Business

DIDIZA MEETS DEADLINE FOR DISTRICT SIX CLAIMANTS

At the turn of democratic dispensation, two restitution claims were submitted in 1994 and 1998 without success.

The Minister of Agriculture, Land Reform and Rural Development Thoko Didiza has responded to a 17 December 2019 deadline placed by the Land Claims Court. After years of court battles with the District Six Working Committee, the Minister finally submitted a detailed plan on the redevelopment of the District Six to the Lands Claim Court.

District Six history is articulated finely in the epoch of forced removals. Approximately 60 000 people resided in District Six comprising of various community groups; coloureds, Indians, black and white. In 1968, the first demolitions occurred under the Groups Area Act which intended to racialise space.

At the turn of democratic dispensation, two restitution claims were submitted in 1994 and 1998 without success.

As early as 2000, a settlement agreement between the City of Cape Town, the District Six Beneficiary Trust and the Department was signed. Thereafter, a lull moment from the department ensued for eternity.

In 2013, the District Six Working Committee was then launched with the mandate from the affected claimants to pile pressure on the Ministry on the promises and agreement reneged on.

Finally, the District Six Working Committee was rewarded by the Land Claims Court in 2018 when it directed the then Minister Maite Nkoana-Shabane to submit a detailed restitution plan to the court by December 2019.

According to the Ministry’s spokesperson Reggie Ngcobo, the department presented the plan to the District Six Working Committee on 14 December 2019.

“Specific to re-development, the construction is to be done in phases and Phase 3 is currently underway aimed to be completed in 2020. Furthermore, the 954 claimants (noting that some claimants may still opt for financial compensation) are still awaiting dwellings as part of the re-development process and this matter is being currently addressed through a court process” he said.

Part of the detailed plan includes provision of the funding instrument to be used, timeframes and implementation including the methodology to applied in allocating residential units to the claimants.

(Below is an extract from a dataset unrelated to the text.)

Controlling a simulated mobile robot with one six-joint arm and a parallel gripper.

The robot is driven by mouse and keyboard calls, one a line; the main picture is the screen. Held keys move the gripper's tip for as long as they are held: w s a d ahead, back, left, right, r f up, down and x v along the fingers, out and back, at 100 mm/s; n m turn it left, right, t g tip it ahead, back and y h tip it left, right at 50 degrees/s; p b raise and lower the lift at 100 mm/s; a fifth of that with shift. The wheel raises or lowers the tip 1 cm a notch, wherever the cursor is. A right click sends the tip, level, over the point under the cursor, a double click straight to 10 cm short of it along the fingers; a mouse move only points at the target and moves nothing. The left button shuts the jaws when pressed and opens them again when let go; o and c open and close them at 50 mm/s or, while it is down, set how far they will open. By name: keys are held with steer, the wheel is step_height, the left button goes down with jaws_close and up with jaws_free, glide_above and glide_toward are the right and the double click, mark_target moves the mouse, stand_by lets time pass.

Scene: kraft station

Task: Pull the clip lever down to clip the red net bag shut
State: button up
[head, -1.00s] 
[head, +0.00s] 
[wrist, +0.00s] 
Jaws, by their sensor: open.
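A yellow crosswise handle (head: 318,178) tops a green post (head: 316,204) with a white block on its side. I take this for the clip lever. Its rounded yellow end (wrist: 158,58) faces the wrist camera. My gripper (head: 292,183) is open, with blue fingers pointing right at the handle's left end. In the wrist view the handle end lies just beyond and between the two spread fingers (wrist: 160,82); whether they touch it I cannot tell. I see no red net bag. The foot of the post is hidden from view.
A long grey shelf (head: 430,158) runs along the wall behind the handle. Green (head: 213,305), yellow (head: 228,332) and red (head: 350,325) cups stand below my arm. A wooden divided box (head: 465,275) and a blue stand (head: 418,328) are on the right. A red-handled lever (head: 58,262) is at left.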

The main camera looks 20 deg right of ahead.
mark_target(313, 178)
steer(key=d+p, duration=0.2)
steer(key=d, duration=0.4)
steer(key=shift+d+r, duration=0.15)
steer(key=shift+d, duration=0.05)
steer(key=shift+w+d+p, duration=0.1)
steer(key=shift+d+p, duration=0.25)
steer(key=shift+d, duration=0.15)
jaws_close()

“These claims were processed and researched so that restoration and compensation could be offered to the claimants” said the department

53 years since the fatal removal of the original inhabitants, the government has finally made amends. The apartheid president PW Botha once remarked that the District Six was a “blot which the government has cleaned up and will continue to clear up.”

The Minister of Sports, Arts and Culture Nathi Mthethwa, approved the renaming of Zonnebloem to its original status District Six.